Przyjęta regulacja OSOA (One Substance One Assessment) to część szerszej inicjatywy „Chemicals Strategy for Sustainability”, czyli strategii na rzecz zrównoważonego rozwoju w dziedzinie chemikaliów z 2020 roku. Ma ona nie tylko poprawić ochronę obywateli i środowiska, ale również pobudzić innowacyjność w tym sektorze gospodarki. Tym bardziej że zgodnie z przytaczanymi w strategii danymi do 2030 roku światowa produkcja chemikaliów podwoi się względem 2018 roku. To sprawia, że unijne przepisy dotyczące chemikaliów będą zyskiwać na znaczeniu.

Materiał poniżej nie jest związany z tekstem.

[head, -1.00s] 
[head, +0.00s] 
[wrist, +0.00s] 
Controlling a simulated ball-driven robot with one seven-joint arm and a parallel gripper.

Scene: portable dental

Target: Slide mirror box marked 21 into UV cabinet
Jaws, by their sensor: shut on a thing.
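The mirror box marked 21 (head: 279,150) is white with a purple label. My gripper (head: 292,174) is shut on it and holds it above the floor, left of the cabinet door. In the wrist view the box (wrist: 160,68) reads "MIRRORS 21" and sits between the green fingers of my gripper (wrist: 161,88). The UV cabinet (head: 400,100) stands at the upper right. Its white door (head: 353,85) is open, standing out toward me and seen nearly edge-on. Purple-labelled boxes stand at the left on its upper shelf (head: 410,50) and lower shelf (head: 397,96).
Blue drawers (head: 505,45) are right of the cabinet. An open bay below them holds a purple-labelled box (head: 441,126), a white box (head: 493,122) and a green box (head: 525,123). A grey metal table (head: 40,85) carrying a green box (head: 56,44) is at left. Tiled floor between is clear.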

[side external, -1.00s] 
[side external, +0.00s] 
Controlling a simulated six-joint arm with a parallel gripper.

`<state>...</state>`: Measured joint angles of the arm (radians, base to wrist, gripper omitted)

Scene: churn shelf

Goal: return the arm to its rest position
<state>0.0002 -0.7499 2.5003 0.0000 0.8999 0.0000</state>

W lipcu br. Komisja Europejska przedstawiła długo wyczekiwany przez branżę chemiczną European Chemicals Industry Action Plan, czyli plan działania na rzecz europejskiego przemysłu chemicznego, oraz pakiet Omnibus VI upraszczający przepisy dotyczące chemikaliów. Ma to być odpowiedź na pogarszającą się sytuację konkurencyjną sektora. Europejski przemysł chemiczny jest drugim co do wielkości rynkiem chemikaliów na świecie. W 2023 roku był wart ponad 850 mld euro: kraje UE wygenerowały 655 mld euro obrotów, podczas gdy reszta Starego Kontynentu – 207 mld euro. Liderem globalnego rynku były Chiny ze sprzedażą chemikaliów na poziomie 2,237 bln euro – wynika z raportu Deloitte’a „Przyszłość europejskiego przemysłu chemicznego: pozytywne perspektywy”. Udział Europy w globalnym rynku od dekady utrzymuje się na poziomie 13–14 proc., a w 2008 roku był on dwukrotnie wyższy.

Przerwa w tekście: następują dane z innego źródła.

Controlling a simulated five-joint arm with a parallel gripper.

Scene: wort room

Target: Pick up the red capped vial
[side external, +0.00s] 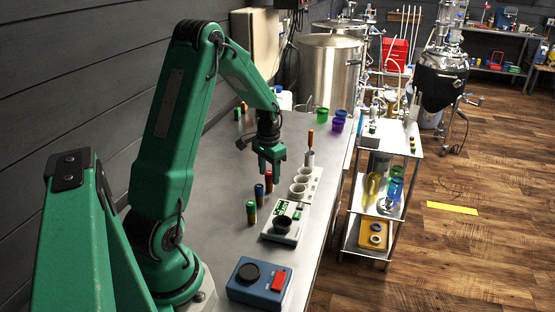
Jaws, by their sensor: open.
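A red capped vial (268,182) stands upright on the grey metal bench, at the far end of a short row with a blue capped vial (259,196) and a green capped vial (251,213). My gripper (271,174) points down at this red capped vial, with its fingers apart. The vial's upper part shows close to the fingertips; I cannot tell whether it is between them or behind them. My gripper holds nothing that I can see. Farther back, near the wall, stand another small red capped vial (243,107) and a green capped one (237,114).
Right of the row are a white device with a dark cup (283,223) and a rack of white cups (297,190). An orange-topped item (310,139) stands behind them. A blue box with a dial (260,281) is in front. Bare bench lies left of the row.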

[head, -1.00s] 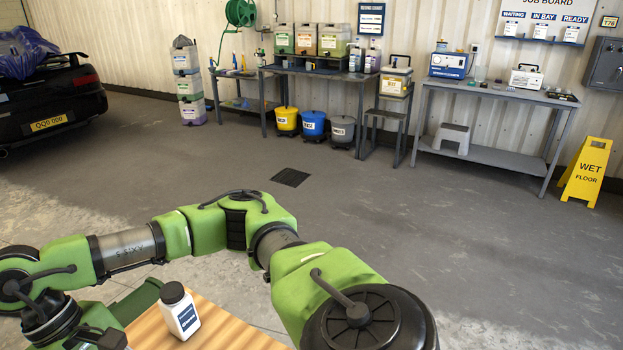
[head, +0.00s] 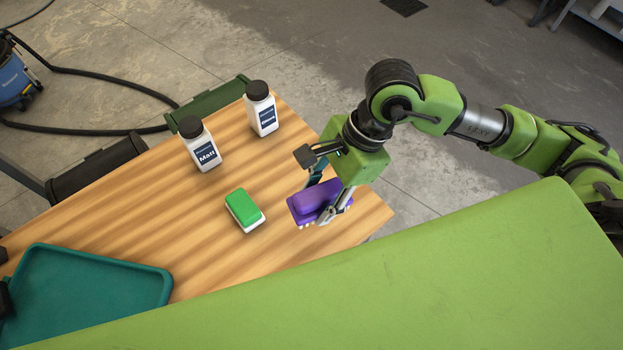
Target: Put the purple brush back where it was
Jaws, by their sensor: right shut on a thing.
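The purple brush (head: 314,199) is over the right end of the wooden table (head: 300,268), with pale bristles showing under its lower edge. My right gripper (head: 336,200) is shut on it, with fingers on its sides. I cannot tell whether the bristles touch the tabletop. A green brush or sponge block (head: 243,208) with a white underside lies on the table to the left of the purple brush. My left gripper is not seen.
Two white bottles with black caps, one labelled Matt (head: 201,150) and another (head: 262,115), stand at the table's far edge. A teal tray (head: 155,287) lies at the lower left. A blue machine (head: 15,82) with a black hose stands on the floor.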

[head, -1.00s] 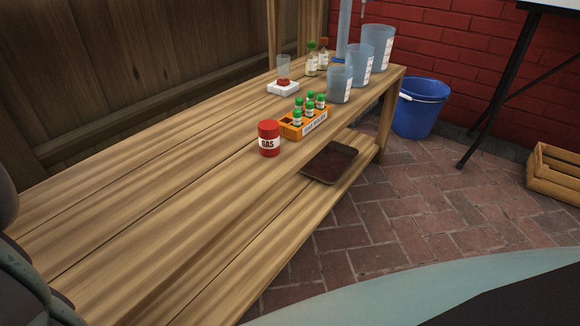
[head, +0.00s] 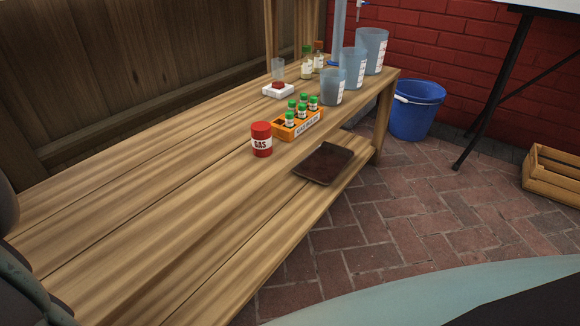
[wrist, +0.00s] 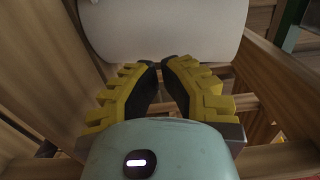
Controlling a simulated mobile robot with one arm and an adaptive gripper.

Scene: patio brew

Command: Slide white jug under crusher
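A large white rounded body, which looks like the white jug (wrist: 165,28), fills the top of the wrist view, cut off by the upper edge. My gripper (wrist: 161,64) has yellow and black fingers drawn almost together, with their tips at the jug's near edge. They appear shut on a thin part of it, though the grasped part is hidden between the tips. Neither the gripper nor the white jug shows in the head view. I cannot make out a crusher in either view.
A dark tray (head: 324,164) lies on the lower shelf. A blue bucket (head: 416,112) and wooden crate (head: 553,174) stand on brick paving.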

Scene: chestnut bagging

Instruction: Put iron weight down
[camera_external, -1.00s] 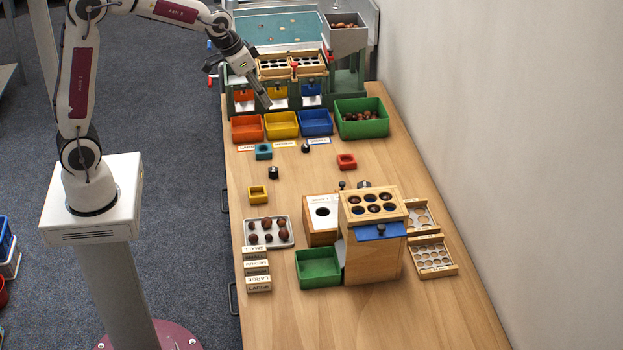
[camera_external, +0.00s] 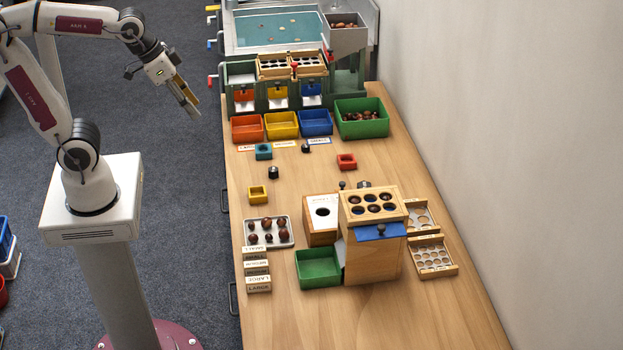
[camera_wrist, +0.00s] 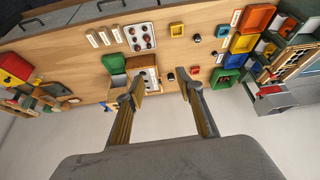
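My gripper (camera_external: 191,103) is over the floor left of the table, clear of it. In the wrist view my gripper (camera_wrist: 161,84) has its two fingers well apart, with nothing between them. A small black weight (camera_external: 273,172) stands on the table beside the yellow square holder (camera_external: 258,195). A smaller black weight (camera_external: 305,148) stands near the teal holder (camera_external: 263,151). Which one is the iron weight I cannot tell. The first weight also shows in the wrist view (camera_wrist: 197,38).
A wooden box with round holes (camera_external: 347,221) stands mid-table by a green bin (camera_external: 318,279). A tray of chestnuts (camera_external: 291,241) and label blocks (camera_external: 258,284) lie left of it. Coloured bins (camera_external: 247,137) line the sorting machine. The table's front is clear.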

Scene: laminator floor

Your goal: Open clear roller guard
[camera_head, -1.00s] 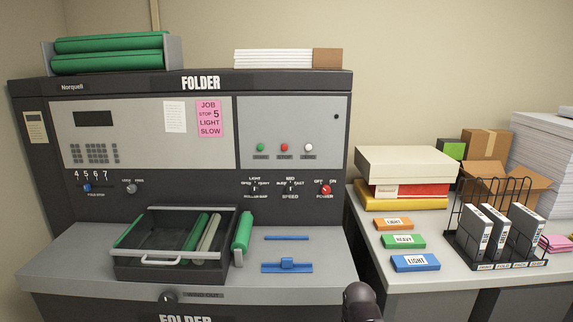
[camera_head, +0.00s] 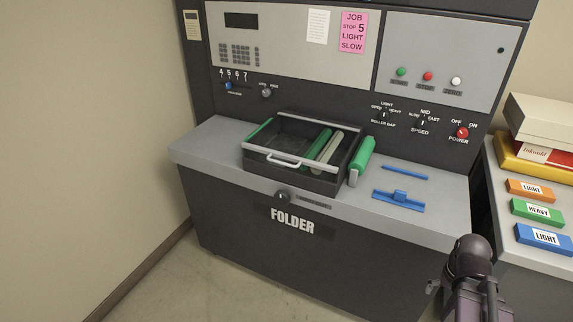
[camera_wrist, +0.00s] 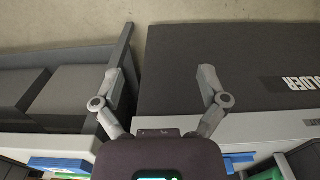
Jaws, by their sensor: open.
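The clear roller guard (camera_head: 286,158) appears as a see-through cover with a pale frame and front handle, lying over a dark roller tray (camera_head: 251,163) on the folder's shelf. It looks closed. Green and grey rollers show through it. My gripper (camera_wrist: 160,75) is open and empty in the wrist view, its two fingers spread apart above the floor and the folder's front panel. In the head view my arm is at the lower right, well away from the guard; the fingertips are not clear there.
A loose green roller (camera_head: 362,160) and a blue tool (camera_head: 399,200) lie right of the tray. A knob (camera_head: 284,196) is on the front below it. The side table (camera_head: 548,257) with labelled blocks stands at right. Floor (camera_head: 215,275) is clear at front left.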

– Mówiąc wprost, tę branżę trzeba uprościć i dodatkowo w nią zainwestować, tak jak to zrobiły m.in. Chiny – podkreśla Dariusz Joński. – Dwadzieścia lat temu europejska branża chemiczna była silniejsza od chińskiej mniej więcej w proporcjach 3:1. Dzisiaj to europejska goni Chiny, między innymi z uwagi na zbyt duże biurokratyczne obostrzenia, a z drugiej strony z uwagi na ceny prądu, bo bez prądu tej branży nie ma. To są dwie rzeczy, którymi musimy się zająć.
Cefic (Europejska Rada Przemysłu Chemicznego) w raporcie „Chemical Trends Report Q2 2025” wskazuje, że konkurencyjność europejskiego sektora chemicznego utrzymuje się znacznie poniżej średniej z lat 2014–2019. Wynika to ze słabnącego popytu i niekonkurencyjnych cen energii. Jest to szczególnie istotne w przypadku produktów surowcowych i petrochemicznych, gdzie Chiny mają przewagę konkurencyjną dzięki produkcji na dużą skalę i niskim kosztom produkcji.
Cefic podaje, że między styczniem a czerwcem br. produkcja w przemyśle chemicznym w krajach członkowskich UE spadła o 2,4 proc. w porównaniu do analogicznego okresu rok wcześniej. Chiny natomiast odnotowały 8-proc. wzrost. Pozostają one najważniejszym źródłem importu chemikaliów do państw członkowskich (17,1 mld euro).
– Cieszę się, że na sali plenarnej PE usłyszeliśmy między innymi o ochronie kilku gałęzi przemysłu, uproszczeniu i przyjęciu na 2026 rok programu wsparcia przedsiębiorstw, między innymi kluczowych sektorów, wśród których jest chemia. Na dobrą sprawę bez przemysłu chemicznego nie ma żadnego innego przemysłu, ani motoryzacyjnego, ani ceramicznego, ani metalowego. To jest fundament europejskiej gospodarki – mówi Dariusz Joński.
W zaproponowanym przez KE planie na rzecz przemysłu chemicznego postawiono nacisk na modernizację sektora, ze szczególnym uwzględnieniem wsparcia dla transformacji energetycznej i dekarbonizacji, tworzenia rynku dla zielonych produktów i innowacji oraz uproszczenia ram regulacyjnych, przy jednoczesnym utrzymaniu wysokiego poziomu bezpieczeństwa substancji. Komisja ma niezwłocznie wdrożyć plan działania na rzecz przystępnej cenowo energii poprzez stosowanie ulg podatkowych i obniżek taryf sieciowych. Planowana jest także aktualizacja wytycznych dotyczących rekompensat kosztów pośrednich w systemie EU ETS w branży. Jednym z założeń planu jest również utworzenie Sojuszu na rzecz Krytycznych Chemikaliów.
Z kolei w ramach pakietu Omnibus VI dla branży chemicznej zaproponowano m.in. zmiany w zakresie etykietowania substancji chemicznych, zgód na stosowanie określonych substancji w produktach kosmetycznych czy rejestracji produktów nawozowych. Wdrożenie proponowanych środków ma pozwolić branży zaoszczędzić co najmniej 363 mln euro rocznie.